The announcement of the squad this week was dressed up in hokey razzmatazz that put the recent Oscars bash to shame in terms of showbiz chutzpah and self-regard. The first team of astronauts chosen to fly to the moon was announced with less ceremony than the Lions destined for South Africa.
For the Irish, the feeling of being left smarting by curious Lions ‘omissions’ is a birthright and this year was nothing new. The exclusion of Johnny Sexton, arguably Ireland’s greatest and certainly her grouchiest ever number 10, by Warren Gatland and the selection committee feels like a stinging rejection.
How can the guy who was the world rugby player of the year in 2018 not even be considered out of 37 players in just four countries this week? Well, he was younger then, goes the argument. Yeah but not that much bloody younger! All the provincial rivalry and petty grudges go out the window when it comes to the Lions: you could hear the aggrieved tone in both Ronan O’Gara and Brian O’Driscoll – who has also felt first-hand Gatland’s implacable nature when it comes to the unsentimental business of picking Lions teams.
It would have been wonderful to see Sexton, 36 this summer, featuring in a Test match against the world champions in what is the closing phase of his career. But when he sits down and thinks about the itinerary and the reality of what awaits this year’s squad, he may privately conclude that Gatland did him a favour.

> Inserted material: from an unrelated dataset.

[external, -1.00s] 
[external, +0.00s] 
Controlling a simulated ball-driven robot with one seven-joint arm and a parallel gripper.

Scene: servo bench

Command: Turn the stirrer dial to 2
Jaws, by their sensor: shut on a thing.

The main reason it is happening is money– television, sponsorship and, for the alarmingly reduced income streams of the leading rugby countries

As always, it’s a crazy, brutal undertaking. A 10-day training camp in Jersey before the first warm-up game, against Japan in Murrayfield in late June. Then the long flight south but without the accompaniment of the 20,000 cavalier fan base from the four countries. Just 37 pro rugby players and the backroom staff on a rugby safari.
They play their first game, against Stormers in Cape Town the following Saturday. The tour incorporates nine games spanning most of the summer: the final Test does not take place until August 7th in Cape Town, meaning the squad will get home in time to put their gear in the tumble drier before it’s time to turn their minds to the club season.
Just like the Olympics in Tokyo, which remains on schedule despite a moral debate over whether it should go ahead, it is difficult just now for sports fans to place themselves in the mindset of adventure and escapism required to care about the Lions.
Commercial
It is, after all, a glorified challenge series. Its image has been hijacked by commercial sponsors. Just like the Olympics, the main reason it is happening is money– television, sponsorship and, for the alarmingly reduced income streams of the leading rugby countries, continuity: to keep the story, started in 1888, going.
The Lions tours are a vital revenue source to both the touring nations and the host countries, with Australia and New Zealand reporting $40 million profit after the last two tours. The prospect of a closed-doors tour this summer has led to glum forecasts for South Africa’s economy.
The preservation of the appeal of the Lions tour – an eccentric, wildly ambitious and impractical proposition during the 100 years of amateurism – through the transparently commercial imperatives of professionalism has been one of the great tricks by rugby.



1974: Andy Irvine in action for the British and Irish Lions during the 1974 tour of South Africa. Photograph: Allsport


The Lions is not much a team as an idea. There is something perverse about selecting a team from four countries habitually given to quarrelling – at rugby, at politics, at life. And once that team is settled on, it exists only for a couple of months every four years. But for its lifespan and because of the absurd length of the tour it becomes something more than a team.
When players had jobs, there was something quixotic about the notion of a bunch of guys departing for New Zealand or South Africa just for the lark. Even after rugby became the job of the players and even with the hefty financial bonus of being picked, the Lions tour always felt extra-curricular: a venture that was often the pinnacle of a player’s career but also a rare opportunity to tap into some of the lost camaraderie and fun of the amateur era.
There’s a punishing relentlessness about the rugby life, with the hectic club and international schedule meaning that the fiercest onfield rivals rarely get to sit down and find out what the other is about.
In the mid 1970s, the BBC filmed material for a terrific documentary, Clash of the Titans, celebrating the adventures of the 1974 Lions in South Africa, the most macho and lawless rugby of them all. “That was some hit you gave me,” Gordon Brown told a glaring John Williams after having his jaw knocked out of place during the second Test. “It was meant to be,” Williams replied.
The fighting was uncontained and the rugby thrilling: it felt spontaneous and raw. It couldn’t happen today. But it’s the hope of witnessing something comparable to the scenes on those wheat-gold fields of those celebrated Test matches that has helped to convince tens of thousands of rugby supporters to shell out a king’s ransom to follow the team tour after tour.
They can’t do that this year and right now, in early May, it is hard to foresee this version of the Lions summer has anything more than a pale imitation. But wait for the whistle. And for the players who have made the plane, that jersey is one that will matter long after their rugby days have ended.